Stored rows:
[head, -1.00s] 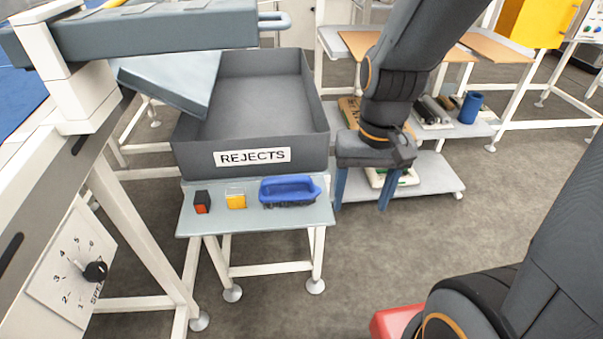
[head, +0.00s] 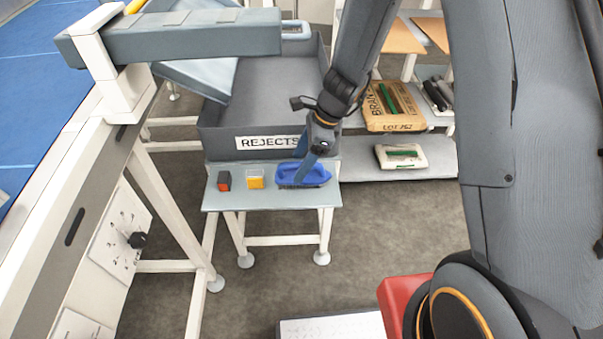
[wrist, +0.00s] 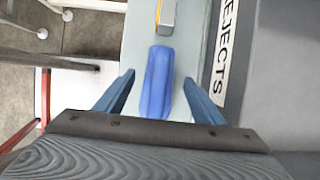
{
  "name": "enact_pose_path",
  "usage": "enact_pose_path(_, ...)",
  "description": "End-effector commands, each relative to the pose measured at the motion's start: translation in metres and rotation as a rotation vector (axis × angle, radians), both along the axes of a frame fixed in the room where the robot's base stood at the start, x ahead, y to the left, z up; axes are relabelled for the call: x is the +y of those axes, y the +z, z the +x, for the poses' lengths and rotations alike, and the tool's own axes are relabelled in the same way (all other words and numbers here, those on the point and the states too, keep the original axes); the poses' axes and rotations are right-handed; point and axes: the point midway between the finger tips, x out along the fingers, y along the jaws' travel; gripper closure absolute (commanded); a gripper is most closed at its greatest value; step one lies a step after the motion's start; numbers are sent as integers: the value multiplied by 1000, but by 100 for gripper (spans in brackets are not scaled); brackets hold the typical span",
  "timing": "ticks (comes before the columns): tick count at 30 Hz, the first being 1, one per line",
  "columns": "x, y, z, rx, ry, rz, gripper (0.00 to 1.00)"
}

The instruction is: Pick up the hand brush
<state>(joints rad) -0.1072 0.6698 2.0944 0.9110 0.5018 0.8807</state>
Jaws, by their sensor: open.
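The blue hand brush (head: 308,176) lies on the small grey table (head: 226,200) in front of the rejects bin, at the right end of a short row. In the head view my gripper (head: 300,172) is over the brush with a blue finger in front of it. In the wrist view the brush (wrist: 157,84) lies lengthwise between the two spread blue fingers of my gripper (wrist: 160,92), with a gap on each side. The gripper is open.
A yellow block (head: 255,180) and a dark and red block (head: 224,181) stand left of the brush. The grey rejects bin (head: 222,144) rises directly behind. A conveyor frame (head: 160,190) is at the left. A shelf with a sack (head: 395,118) stands behind right.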

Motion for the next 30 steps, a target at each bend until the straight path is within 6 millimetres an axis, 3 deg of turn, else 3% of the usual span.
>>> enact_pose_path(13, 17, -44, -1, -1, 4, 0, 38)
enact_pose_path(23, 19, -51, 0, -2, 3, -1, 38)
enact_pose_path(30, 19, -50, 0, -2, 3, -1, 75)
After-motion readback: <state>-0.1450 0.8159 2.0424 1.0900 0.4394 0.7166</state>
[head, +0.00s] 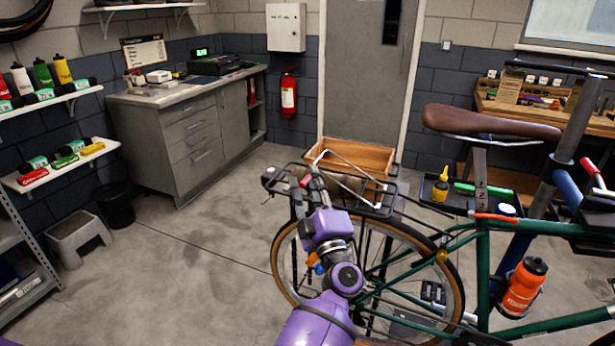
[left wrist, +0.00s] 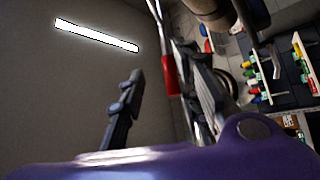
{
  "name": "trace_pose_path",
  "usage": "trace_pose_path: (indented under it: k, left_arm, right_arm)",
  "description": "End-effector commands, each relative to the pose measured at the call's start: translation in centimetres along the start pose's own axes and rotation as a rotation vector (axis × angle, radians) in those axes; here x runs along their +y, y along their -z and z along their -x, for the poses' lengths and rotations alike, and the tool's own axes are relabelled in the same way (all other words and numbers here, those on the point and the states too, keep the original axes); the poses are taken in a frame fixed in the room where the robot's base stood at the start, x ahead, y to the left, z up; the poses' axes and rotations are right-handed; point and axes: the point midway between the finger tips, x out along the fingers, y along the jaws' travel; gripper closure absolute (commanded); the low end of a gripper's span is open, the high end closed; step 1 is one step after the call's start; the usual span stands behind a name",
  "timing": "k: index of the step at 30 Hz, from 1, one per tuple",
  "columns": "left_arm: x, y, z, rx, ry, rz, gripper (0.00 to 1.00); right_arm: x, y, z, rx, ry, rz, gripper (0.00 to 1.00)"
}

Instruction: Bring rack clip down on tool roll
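The rack clip (head: 335,160) is a bent silver wire loop, raised and tilted above the black rear rack (head: 378,211) of the green bicycle. Its red grip (left wrist: 170,76) shows in the left wrist view with wire running up from it. The tool roll (head: 346,184) looks like a tan-brown bundle on the rack, partly hidden by the clip and my gripper; a brown rounded shape at the top of the wrist view may be it. My left gripper (head: 296,180) is at the rack's left end. Its fingers (left wrist: 165,90) stand apart, with the red grip between them. My right gripper is out of view.
A wooden crate (head: 351,155) stands behind the rack. The brown saddle (head: 490,122) and a tray with a yellow bottle (head: 440,186) are to the right. Shelves (head: 62,165) and a grey step stool (head: 79,238) are at the left. The floor left of the wheel is clear.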

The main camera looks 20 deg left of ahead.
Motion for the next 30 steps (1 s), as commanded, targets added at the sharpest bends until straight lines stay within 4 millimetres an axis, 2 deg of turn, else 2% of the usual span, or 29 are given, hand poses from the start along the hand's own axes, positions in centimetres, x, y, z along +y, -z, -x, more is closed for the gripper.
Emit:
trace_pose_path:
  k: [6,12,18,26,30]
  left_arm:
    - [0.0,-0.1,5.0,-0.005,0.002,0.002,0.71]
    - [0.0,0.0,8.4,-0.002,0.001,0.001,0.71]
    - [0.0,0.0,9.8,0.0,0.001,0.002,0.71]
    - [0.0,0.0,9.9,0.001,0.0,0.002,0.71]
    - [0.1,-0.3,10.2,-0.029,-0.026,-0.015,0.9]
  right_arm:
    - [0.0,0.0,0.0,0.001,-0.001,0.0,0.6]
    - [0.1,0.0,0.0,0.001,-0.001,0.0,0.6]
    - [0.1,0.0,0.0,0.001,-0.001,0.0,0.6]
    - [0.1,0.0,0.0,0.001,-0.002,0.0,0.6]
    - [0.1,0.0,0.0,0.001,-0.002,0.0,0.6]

Problem statement: Everything from the first line to the line with "<state>(joints rad) -0.1072" must be repeated exactly, and nothing else. Leave the pictures out.

Full response:
[head, -1.00s] 
[head, +0.00s] 
[wrist, +0.00s] 
{
  "name": "enact_pose_path",
  "usage": "enact_pose_path(_, ...)",
  "description": "End-effector commands, each relative to the pose measured at the motion's start: translation in metres and rotation as a rotation vector (axis × angle, radians), both along the axes of a frame fixed in the room where the robot's base stood at the start, x ahead, y to the left, z up; axes are relabelled for the call: x is the +y of those axes, y the +z, z the +x, for the poses' lengths and rotations alike, and the tool's own axes are relabelled in the same way (all other words and numbers here, those on the point and the states too, keep the original axes); the poses' axes and rotations are right-handed; point and axes: the point midway between the finger tips, x out along the fingers, y along the jaws' travel; gripper closure absolute (commanded); a gripper is most closed at its greatest value; step one lies a step after the motion's start; numbers are sent as integers: the value multiplied by 1000, but by 100 for gripper (spans in brackets are not scaled); brackets hold the typical span",
  "timing": "ticks (comes before the columns): tick count at 30 Hz, the first being 1, one per line",
  "columns": "x, y, z, rx, ry, rz, gripper (0.00 to 1.00)"
}

The instruction is: Pick up the hand brush
<state>(joints rad) -0.1072 0.6698 2.0944 0.9110 0.5018 0.8807</state>

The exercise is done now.